WHAT YOU SHOULD DO: Return each line of the listing that contains the string "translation".

____

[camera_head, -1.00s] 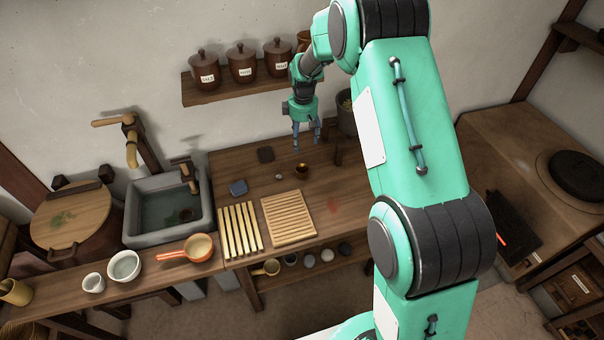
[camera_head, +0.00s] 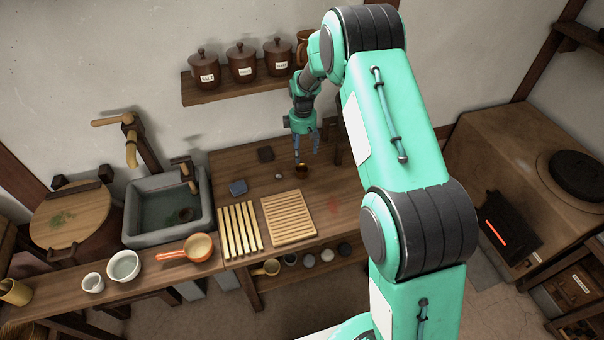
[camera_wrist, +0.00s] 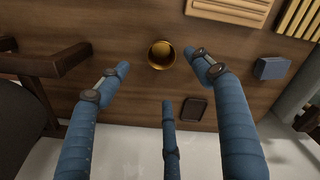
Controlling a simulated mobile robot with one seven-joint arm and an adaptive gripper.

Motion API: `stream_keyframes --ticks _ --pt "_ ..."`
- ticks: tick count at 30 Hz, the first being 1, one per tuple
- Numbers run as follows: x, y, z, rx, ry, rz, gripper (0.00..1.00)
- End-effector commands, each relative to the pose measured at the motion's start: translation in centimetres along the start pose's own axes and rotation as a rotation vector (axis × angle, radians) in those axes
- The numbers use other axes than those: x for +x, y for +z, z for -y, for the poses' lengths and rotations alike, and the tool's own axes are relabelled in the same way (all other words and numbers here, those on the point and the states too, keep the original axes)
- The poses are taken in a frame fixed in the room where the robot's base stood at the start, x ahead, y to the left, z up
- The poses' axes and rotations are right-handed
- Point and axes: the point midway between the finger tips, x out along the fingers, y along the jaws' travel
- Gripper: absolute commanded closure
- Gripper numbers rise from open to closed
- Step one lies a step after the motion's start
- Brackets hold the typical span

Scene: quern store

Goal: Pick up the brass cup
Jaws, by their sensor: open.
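The brass cup (camera_head: 301,171) is small and round and stands upright on the wooden worktop (camera_head: 345,190). In the wrist view the cup (camera_wrist: 161,55) shows from above, its golden inside visible, between the tips of the blue fingers. My gripper (camera_head: 306,157) is open and points down just above the cup in the head view. In the wrist view my gripper (camera_wrist: 160,82) has its fingers spread wide, with nothing held. I cannot tell the exact height left between the fingertips and the cup.
A dark square coaster (camera_head: 265,154), a blue block (camera_head: 238,187) and a slatted wooden board (camera_head: 288,219) lie on the worktop nearby. A dark wooden stand (camera_wrist: 45,65) is left of the fingers in the wrist view. Lidded jars (camera_head: 242,66) stand on the wall shelf.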

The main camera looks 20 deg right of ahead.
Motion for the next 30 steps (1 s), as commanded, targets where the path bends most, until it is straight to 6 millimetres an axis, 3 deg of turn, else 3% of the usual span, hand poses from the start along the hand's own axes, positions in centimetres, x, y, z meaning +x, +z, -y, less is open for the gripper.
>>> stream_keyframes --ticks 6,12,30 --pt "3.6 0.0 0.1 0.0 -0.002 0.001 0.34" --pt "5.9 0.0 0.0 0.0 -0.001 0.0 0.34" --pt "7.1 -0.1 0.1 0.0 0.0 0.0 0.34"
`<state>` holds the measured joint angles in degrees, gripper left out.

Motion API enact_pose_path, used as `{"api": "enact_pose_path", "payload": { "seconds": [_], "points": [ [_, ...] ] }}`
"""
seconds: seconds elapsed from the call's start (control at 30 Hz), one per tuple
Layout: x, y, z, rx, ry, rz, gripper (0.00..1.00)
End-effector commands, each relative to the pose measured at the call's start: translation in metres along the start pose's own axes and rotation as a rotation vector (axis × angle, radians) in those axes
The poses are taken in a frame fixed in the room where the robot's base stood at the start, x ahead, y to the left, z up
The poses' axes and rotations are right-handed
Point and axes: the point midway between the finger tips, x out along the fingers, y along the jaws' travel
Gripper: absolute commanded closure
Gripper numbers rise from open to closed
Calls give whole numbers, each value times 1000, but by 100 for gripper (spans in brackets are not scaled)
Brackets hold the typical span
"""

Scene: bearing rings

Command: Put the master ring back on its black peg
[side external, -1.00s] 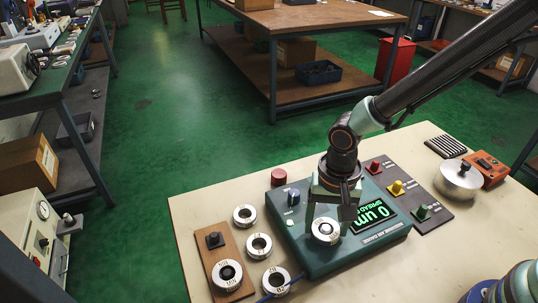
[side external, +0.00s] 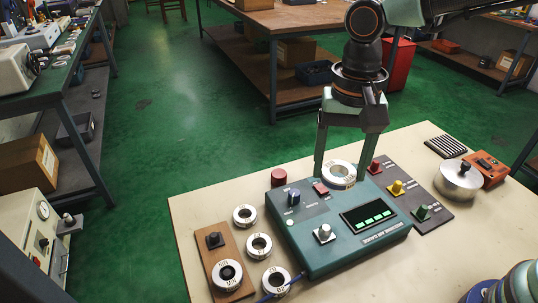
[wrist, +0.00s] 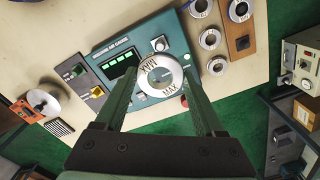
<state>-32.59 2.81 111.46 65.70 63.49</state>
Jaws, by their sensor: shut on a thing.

____

EXERCISE SOLUTION:
- End-effector commands, each relative to the pose measured at the motion's start: translation in centimetres along the start pose's own axes and rotation as a rotation vector (axis × angle, radians) in those axes
End-effector commands, each relative to the pose measured at the call's start: translation in metres along the start pose's own axes and rotation as a rotation vector (axis × angle, radians) in those axes

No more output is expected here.